From the listing that follows, reproduce only the lines from the one holding "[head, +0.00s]" through the one holding "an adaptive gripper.", both included, with no pictures.

> PROVIDED RECORDS
○ ○ ○ ○

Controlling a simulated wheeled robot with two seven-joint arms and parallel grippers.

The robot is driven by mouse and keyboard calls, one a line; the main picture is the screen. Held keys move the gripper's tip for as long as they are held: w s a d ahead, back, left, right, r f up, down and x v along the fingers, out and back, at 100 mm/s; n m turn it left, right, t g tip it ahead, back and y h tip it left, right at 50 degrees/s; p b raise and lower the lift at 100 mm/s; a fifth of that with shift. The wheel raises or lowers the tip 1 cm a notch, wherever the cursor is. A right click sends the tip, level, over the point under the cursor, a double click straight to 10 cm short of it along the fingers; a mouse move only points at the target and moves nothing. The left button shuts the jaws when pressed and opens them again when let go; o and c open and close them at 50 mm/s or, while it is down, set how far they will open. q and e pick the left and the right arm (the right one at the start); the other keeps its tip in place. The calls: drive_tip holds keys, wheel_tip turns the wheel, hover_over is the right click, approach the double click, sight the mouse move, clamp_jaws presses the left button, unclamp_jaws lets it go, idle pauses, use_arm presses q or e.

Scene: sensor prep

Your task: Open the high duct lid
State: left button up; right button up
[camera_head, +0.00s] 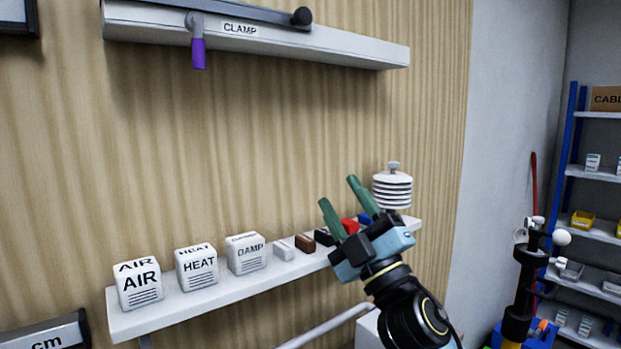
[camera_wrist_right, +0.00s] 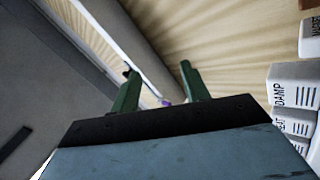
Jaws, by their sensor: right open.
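The high duct (camera_head: 345,44) is a long pale box on the wooden wall, labelled CLAMP on its front. A dark bar (camera_head: 250,12) lies along its top, with a black knob at the right end. A purple handle (camera_head: 198,52) hangs down in front near its left part. In the right wrist view the duct (camera_wrist_right: 140,35) runs diagonally beyond the fingers, with a small purple spot between them. My right gripper (camera_head: 339,192) is open and empty, below and right of the duct, fingers pointing up and left. My left gripper is not in view.
Below, a white shelf (camera_head: 150,322) carries white blocks labelled AIR (camera_head: 138,285), HEAT (camera_head: 197,267) and DAMP (camera_head: 246,253), small bricks, and a white ribbed sensor (camera_head: 392,190) behind my gripper. The wall between shelf and duct is clear. A blue rack (camera_head: 567,135) stands right.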

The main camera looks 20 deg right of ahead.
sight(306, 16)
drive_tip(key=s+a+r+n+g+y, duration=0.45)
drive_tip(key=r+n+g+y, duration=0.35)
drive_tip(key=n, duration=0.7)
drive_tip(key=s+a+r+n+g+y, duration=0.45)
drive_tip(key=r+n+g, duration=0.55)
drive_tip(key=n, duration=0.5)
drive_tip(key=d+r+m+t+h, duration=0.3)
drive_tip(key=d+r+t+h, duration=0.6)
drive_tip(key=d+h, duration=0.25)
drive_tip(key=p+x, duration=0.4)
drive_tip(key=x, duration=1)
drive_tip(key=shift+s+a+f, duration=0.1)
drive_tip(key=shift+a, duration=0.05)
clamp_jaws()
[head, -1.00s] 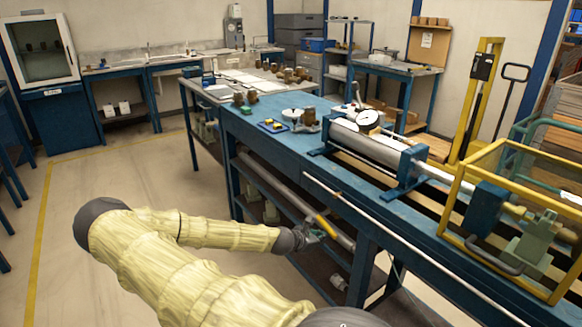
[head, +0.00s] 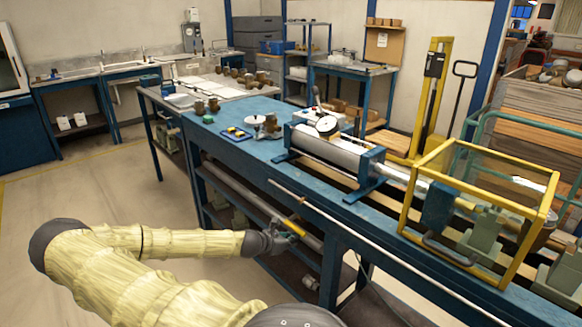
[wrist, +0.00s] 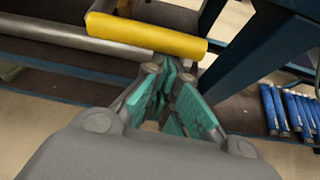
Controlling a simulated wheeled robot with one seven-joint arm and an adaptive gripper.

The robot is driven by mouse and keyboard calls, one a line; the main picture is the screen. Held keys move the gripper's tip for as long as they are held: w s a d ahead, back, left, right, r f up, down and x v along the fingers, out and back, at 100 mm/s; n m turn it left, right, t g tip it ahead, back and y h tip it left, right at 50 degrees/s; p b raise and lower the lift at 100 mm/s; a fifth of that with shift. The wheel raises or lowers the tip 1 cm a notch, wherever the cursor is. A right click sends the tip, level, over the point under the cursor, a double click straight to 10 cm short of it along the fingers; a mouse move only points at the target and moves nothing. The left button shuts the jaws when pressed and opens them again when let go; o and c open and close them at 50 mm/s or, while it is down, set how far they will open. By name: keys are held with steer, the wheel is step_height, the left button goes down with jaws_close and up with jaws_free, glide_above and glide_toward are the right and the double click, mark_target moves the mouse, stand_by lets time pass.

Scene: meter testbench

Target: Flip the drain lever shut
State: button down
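The yellow-sleeved lever (head: 292,226) is below the near edge of the blue bench, by the grey pipe on its lower level. I take it to be the drain lever. In the wrist view its yellow sleeve (wrist: 145,36) lies nearly level across the upper part of the picture. My gripper (head: 284,241) is low beside the bench, close to the sleeve. In the wrist view my gripper (wrist: 170,74) has its teal-padded fingers drawn together at the tips, just below the sleeve's right part. Nothing shows between them. I cannot tell whether they touch the sleeve.
The blue bench (head: 240,155) carries a metal cylinder (head: 325,150) with a dial gauge (head: 327,125). A yellow-framed guard (head: 480,210) stands at its right end. A blue bench leg (wrist: 240,65) is right of the fingers. The floor at left (head: 95,200) is clear.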

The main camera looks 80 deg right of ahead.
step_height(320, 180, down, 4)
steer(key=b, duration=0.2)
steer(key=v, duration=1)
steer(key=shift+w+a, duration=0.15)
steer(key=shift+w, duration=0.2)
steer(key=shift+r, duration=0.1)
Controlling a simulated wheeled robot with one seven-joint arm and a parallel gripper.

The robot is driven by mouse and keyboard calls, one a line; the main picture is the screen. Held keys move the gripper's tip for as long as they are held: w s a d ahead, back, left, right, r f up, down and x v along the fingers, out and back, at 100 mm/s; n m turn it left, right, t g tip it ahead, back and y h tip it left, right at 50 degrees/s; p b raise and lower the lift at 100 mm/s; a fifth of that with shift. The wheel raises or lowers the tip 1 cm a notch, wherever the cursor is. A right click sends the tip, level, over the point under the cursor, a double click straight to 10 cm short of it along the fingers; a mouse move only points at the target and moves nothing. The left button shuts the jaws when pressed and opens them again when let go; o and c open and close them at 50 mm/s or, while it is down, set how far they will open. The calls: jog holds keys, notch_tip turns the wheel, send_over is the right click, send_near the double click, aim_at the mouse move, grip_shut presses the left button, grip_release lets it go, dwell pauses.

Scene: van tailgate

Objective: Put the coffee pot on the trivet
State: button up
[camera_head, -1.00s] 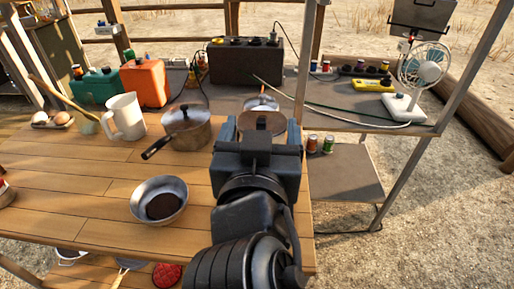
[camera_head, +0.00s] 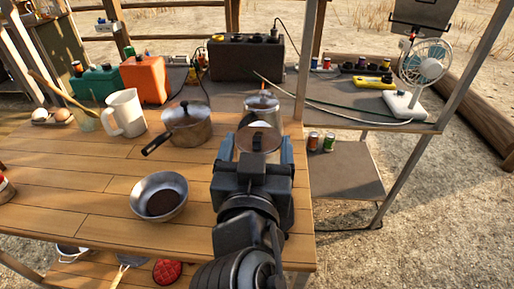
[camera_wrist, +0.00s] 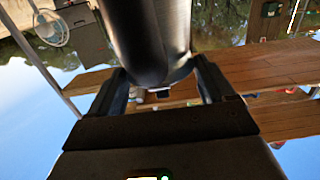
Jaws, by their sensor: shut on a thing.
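The coffee pot (camera_head: 263,112), a shiny metal vessel, is between the fingers of my gripper (camera_head: 257,148) at the right end of the wooden table. My gripper is shut on it. In the wrist view the pot (camera_wrist: 150,40) is a large steel cylinder between both fingers (camera_wrist: 165,85). Whether its base touches anything is hidden by my gripper in the head view. A round red patterned piece (camera_head: 167,271), possibly the trivet, lies low under the table's front edge; I cannot be sure what it is.
On the wooden table (camera_head: 90,180) stand a metal bowl (camera_head: 159,197), a lidded saucepan (camera_head: 187,125) and a white mug (camera_head: 124,113). Behind are an orange canister (camera_head: 145,80) and a dark box (camera_head: 246,58). A metal post (camera_head: 306,60) rises close to the pot.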

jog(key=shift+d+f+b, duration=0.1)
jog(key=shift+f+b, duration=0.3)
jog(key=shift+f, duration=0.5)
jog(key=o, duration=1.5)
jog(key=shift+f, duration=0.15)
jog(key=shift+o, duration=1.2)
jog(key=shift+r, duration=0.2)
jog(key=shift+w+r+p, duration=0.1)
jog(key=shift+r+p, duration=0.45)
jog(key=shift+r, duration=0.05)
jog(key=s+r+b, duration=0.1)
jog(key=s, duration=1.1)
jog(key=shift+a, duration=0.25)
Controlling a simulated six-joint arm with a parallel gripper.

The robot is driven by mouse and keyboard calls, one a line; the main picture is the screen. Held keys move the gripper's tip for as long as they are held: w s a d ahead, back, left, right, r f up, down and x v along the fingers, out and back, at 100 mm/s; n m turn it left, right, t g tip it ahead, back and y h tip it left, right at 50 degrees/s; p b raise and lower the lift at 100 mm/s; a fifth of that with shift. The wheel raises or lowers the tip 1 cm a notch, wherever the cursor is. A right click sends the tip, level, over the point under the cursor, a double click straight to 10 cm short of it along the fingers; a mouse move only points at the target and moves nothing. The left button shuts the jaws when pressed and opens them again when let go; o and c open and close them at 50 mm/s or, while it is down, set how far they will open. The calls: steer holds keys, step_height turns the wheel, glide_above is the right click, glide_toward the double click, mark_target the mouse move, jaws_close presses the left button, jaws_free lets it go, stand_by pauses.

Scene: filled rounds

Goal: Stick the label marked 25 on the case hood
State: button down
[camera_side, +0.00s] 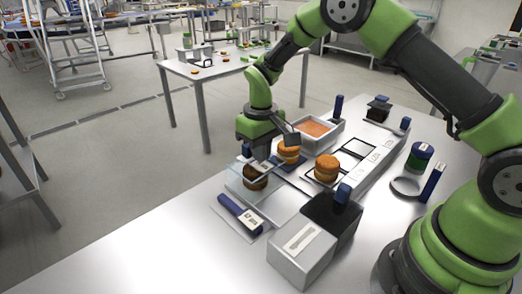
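My gripper (262,163) points down at the middle of the table, just above a clear, see-through cover (232,186) that seems to be the case hood. A dark brown round (256,183) shows inside or behind the cover. The fingertips are small and partly hidden, so I cannot tell whether they are open or hold a label. Several small white labels (376,156) lie along a pale strip at the right; their marks are too small to read. Another marked white label (250,219) lies by a blue-handled tool, and I cannot make out a 25.
Two stacks of orange-brown rounds (327,168) (289,152) stand right of my gripper. A tray with orange filling (314,131) is behind. A grey box (302,250) with a black part stands in front. A green-blue jar (419,156) is right. The table's front left is clear.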

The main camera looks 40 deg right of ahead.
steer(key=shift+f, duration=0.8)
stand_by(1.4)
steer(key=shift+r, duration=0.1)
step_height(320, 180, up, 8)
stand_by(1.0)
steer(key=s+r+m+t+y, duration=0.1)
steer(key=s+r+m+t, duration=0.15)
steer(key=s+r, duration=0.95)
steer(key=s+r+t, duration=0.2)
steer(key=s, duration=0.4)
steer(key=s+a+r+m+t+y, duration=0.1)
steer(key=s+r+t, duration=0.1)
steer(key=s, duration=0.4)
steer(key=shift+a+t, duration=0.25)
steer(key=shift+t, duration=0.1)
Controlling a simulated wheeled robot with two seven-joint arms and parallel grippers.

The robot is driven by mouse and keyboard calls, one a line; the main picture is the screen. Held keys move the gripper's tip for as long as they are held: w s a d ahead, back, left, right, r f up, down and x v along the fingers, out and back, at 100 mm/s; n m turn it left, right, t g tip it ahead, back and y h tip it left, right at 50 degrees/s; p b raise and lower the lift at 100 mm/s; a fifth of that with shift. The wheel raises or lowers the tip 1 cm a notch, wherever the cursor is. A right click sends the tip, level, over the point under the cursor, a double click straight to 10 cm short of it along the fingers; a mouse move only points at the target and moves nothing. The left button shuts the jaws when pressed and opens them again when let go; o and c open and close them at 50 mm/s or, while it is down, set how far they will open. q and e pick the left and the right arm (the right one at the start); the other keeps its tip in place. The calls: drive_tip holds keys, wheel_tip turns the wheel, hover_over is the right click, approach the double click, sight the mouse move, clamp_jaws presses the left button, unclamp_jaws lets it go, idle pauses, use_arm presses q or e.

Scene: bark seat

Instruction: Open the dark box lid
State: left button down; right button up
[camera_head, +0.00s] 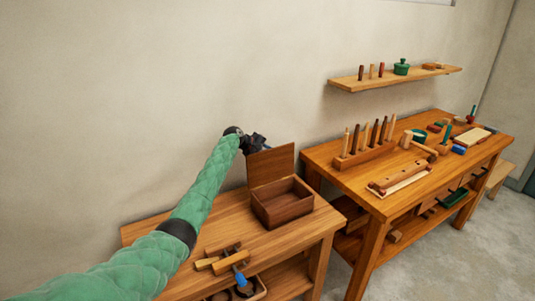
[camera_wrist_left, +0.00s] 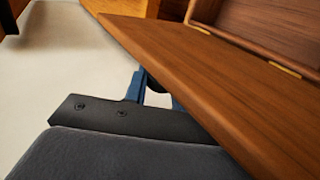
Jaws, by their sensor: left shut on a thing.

○ ○ ○ ○

> OUTPUT FOR THIS EXERCISE
[head, +0.00s] 
[wrist, +0.00s] 
Controlling a simulated wheeled robot with one seven-joint arm and an adaptive gripper.

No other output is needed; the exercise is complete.